┏━━

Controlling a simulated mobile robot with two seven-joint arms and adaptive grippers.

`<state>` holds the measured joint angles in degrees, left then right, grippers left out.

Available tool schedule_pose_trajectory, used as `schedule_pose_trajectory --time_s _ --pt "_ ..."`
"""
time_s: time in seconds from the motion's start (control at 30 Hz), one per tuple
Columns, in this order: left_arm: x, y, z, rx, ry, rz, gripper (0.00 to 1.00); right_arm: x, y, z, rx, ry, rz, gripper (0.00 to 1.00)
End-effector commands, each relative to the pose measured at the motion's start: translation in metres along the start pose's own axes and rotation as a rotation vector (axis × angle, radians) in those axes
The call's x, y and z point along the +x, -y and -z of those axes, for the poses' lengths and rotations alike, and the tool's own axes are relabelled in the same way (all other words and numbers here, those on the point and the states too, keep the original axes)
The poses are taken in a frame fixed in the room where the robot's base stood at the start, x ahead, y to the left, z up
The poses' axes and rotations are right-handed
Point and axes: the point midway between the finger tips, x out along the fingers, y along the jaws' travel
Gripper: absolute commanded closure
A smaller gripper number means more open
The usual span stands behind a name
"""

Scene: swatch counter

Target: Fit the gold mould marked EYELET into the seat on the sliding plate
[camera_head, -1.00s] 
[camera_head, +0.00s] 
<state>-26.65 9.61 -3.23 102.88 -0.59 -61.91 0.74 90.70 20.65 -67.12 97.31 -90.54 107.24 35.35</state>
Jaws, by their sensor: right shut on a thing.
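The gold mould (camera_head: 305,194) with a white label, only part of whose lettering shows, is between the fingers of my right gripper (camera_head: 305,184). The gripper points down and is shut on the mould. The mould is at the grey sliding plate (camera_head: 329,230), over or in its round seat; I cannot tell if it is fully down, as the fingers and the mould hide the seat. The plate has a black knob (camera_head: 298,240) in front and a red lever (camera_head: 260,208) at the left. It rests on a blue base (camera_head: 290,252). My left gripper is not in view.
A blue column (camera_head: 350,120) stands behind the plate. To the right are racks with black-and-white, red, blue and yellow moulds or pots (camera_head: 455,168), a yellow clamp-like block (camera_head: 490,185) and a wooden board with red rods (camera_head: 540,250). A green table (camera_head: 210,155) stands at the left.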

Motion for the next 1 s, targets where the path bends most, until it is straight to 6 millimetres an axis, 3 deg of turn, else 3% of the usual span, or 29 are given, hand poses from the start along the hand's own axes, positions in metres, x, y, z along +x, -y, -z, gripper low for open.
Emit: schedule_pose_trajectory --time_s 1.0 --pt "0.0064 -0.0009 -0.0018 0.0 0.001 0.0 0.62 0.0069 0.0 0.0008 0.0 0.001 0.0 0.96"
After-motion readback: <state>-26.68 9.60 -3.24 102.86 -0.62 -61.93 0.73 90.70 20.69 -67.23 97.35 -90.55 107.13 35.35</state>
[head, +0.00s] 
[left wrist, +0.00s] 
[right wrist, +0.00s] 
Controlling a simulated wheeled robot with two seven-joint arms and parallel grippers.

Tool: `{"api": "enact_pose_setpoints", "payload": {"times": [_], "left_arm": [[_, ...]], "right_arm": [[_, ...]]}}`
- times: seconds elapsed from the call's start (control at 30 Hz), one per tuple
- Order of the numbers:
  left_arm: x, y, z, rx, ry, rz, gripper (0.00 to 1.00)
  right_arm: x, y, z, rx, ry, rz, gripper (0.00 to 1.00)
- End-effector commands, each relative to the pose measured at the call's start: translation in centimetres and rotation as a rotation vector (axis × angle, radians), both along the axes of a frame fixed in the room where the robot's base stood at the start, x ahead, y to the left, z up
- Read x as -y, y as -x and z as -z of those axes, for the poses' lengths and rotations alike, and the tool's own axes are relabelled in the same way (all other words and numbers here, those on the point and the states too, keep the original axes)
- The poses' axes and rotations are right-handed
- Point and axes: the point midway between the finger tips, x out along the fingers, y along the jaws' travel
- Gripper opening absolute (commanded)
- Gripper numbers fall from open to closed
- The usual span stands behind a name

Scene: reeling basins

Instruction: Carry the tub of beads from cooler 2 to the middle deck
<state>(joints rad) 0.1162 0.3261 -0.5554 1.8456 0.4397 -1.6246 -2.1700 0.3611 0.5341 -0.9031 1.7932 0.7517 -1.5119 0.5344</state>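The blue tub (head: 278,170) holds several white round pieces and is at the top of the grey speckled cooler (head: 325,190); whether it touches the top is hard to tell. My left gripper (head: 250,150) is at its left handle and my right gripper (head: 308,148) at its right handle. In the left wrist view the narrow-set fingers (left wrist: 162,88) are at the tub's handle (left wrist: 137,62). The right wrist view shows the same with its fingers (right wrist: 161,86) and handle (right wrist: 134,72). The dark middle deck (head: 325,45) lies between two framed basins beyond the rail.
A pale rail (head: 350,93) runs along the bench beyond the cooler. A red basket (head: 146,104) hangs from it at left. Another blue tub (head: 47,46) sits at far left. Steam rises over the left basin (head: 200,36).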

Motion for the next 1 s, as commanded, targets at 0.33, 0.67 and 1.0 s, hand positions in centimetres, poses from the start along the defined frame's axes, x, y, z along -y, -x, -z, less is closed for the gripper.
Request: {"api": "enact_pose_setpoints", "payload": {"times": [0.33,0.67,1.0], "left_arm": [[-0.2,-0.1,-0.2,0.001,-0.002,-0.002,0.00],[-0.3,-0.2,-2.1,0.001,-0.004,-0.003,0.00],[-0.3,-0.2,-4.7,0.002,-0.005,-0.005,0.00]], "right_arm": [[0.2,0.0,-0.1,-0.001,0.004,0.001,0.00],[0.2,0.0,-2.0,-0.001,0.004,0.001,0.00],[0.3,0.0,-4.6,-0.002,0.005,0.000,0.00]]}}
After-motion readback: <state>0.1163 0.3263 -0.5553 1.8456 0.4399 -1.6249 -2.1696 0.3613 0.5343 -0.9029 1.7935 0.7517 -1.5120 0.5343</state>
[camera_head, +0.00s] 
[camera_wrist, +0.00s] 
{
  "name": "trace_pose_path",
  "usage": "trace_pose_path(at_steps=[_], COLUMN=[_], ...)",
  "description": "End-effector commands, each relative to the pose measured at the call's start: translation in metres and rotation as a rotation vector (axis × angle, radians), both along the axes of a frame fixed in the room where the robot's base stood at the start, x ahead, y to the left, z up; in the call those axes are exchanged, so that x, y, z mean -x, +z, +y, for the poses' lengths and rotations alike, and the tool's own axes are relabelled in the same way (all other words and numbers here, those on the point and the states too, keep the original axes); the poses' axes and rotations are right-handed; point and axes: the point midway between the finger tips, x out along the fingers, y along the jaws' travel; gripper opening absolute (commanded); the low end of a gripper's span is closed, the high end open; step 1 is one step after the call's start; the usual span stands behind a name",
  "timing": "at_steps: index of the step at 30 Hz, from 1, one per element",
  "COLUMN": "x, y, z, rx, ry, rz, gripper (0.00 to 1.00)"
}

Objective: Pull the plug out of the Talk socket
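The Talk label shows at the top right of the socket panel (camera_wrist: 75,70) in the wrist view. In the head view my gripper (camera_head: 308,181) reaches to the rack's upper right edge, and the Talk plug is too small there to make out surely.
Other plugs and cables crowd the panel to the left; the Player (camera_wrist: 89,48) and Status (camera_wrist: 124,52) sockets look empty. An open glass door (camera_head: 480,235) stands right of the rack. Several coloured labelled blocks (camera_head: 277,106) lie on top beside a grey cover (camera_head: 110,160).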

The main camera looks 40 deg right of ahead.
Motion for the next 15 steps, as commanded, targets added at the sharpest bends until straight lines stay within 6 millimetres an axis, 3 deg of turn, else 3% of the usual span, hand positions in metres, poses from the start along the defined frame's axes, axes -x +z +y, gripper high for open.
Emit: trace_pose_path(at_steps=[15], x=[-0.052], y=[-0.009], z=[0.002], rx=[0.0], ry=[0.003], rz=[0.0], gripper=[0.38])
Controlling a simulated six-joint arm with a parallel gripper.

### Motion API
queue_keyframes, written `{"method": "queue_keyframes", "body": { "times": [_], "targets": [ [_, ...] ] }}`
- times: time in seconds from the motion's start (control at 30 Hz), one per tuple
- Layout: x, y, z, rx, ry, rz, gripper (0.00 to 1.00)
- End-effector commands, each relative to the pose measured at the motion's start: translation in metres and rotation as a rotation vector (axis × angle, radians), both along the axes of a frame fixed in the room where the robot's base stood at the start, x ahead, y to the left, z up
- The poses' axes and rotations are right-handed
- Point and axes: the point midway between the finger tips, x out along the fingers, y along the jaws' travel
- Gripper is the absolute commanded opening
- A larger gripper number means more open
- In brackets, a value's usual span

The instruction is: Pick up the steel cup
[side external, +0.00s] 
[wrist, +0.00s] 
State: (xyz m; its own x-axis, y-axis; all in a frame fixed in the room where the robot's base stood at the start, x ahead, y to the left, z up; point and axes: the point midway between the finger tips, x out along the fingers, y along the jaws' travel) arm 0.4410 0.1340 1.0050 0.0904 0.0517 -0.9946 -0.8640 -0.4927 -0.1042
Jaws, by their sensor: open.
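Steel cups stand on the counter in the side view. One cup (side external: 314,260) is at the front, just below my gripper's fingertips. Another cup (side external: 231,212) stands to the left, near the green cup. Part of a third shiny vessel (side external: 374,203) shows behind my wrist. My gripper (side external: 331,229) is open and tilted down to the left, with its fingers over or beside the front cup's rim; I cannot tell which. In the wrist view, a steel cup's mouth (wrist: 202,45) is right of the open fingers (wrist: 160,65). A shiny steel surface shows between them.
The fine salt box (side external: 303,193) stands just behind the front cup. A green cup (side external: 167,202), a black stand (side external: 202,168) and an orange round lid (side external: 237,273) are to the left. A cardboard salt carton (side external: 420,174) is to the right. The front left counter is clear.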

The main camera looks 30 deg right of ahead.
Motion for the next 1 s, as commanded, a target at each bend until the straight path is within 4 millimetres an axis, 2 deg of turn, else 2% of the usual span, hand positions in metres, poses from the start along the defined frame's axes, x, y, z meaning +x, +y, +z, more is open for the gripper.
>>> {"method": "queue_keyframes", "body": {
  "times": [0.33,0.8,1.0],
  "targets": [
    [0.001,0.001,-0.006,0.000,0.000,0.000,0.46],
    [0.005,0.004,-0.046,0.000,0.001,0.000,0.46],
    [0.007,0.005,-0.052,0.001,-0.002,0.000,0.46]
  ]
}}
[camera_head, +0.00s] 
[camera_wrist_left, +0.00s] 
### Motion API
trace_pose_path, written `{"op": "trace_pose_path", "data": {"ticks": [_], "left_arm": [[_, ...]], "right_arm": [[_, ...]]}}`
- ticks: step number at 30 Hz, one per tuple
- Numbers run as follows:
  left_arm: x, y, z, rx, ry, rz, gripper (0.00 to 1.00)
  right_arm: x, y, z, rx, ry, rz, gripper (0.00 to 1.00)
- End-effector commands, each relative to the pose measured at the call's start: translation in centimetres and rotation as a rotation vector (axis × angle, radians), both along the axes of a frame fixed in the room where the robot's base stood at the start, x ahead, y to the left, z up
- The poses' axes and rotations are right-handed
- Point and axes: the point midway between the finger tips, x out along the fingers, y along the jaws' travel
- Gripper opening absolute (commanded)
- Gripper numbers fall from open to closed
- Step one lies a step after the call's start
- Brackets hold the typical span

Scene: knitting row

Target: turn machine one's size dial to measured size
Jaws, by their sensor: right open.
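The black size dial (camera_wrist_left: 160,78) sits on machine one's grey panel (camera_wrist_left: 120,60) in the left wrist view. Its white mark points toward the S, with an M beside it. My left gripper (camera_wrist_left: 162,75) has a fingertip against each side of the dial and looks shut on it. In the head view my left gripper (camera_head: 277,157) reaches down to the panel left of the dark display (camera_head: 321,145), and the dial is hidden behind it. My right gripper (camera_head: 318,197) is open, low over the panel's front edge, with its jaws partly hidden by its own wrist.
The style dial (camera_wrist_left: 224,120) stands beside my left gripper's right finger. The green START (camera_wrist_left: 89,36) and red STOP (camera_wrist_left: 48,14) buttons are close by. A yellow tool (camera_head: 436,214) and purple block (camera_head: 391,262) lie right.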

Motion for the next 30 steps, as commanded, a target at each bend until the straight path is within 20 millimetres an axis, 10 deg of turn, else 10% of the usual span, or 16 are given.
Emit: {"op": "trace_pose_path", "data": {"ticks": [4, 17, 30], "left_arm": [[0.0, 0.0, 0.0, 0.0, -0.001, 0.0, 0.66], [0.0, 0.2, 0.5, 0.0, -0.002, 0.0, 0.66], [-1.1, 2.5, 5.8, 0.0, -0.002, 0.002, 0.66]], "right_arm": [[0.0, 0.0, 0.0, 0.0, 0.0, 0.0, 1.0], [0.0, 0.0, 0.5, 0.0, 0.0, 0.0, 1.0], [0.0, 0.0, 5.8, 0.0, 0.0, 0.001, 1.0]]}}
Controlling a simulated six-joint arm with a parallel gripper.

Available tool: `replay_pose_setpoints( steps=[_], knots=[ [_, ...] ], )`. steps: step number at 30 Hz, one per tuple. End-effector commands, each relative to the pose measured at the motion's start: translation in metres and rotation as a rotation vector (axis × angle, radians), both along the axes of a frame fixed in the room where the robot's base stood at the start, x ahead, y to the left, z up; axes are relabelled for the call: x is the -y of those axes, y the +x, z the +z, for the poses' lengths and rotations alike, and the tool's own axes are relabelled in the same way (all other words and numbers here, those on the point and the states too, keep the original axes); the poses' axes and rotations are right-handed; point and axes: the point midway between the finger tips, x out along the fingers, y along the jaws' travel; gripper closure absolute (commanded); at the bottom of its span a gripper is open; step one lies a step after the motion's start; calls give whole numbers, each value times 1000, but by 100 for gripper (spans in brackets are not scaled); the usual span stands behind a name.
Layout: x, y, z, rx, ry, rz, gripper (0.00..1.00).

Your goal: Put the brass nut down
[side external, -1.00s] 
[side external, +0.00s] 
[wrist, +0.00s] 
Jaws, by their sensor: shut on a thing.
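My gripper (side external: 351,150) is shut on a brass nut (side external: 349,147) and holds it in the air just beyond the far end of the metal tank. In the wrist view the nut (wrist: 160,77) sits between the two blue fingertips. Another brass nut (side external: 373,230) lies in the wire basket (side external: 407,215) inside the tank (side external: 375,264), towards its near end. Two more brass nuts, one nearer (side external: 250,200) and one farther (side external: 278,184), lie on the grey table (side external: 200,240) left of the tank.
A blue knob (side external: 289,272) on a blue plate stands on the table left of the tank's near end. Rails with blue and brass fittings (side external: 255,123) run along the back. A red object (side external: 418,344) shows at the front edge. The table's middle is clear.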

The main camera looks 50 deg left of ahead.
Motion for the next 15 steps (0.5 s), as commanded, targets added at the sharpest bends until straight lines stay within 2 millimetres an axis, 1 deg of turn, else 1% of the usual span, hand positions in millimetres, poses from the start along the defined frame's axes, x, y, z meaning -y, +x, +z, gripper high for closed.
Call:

┗━━

■ TASK DETAILS: Which lines above contain "Layout"? Show each of them.

■ SOLUTION FOR THIS EXERCISE:
- Layout: x, y, z, rx, ry, rz, gripper (0.00 to 1.00)
Layout: x, y, z, rx, ry, rz, gripper (0.00..1.00).

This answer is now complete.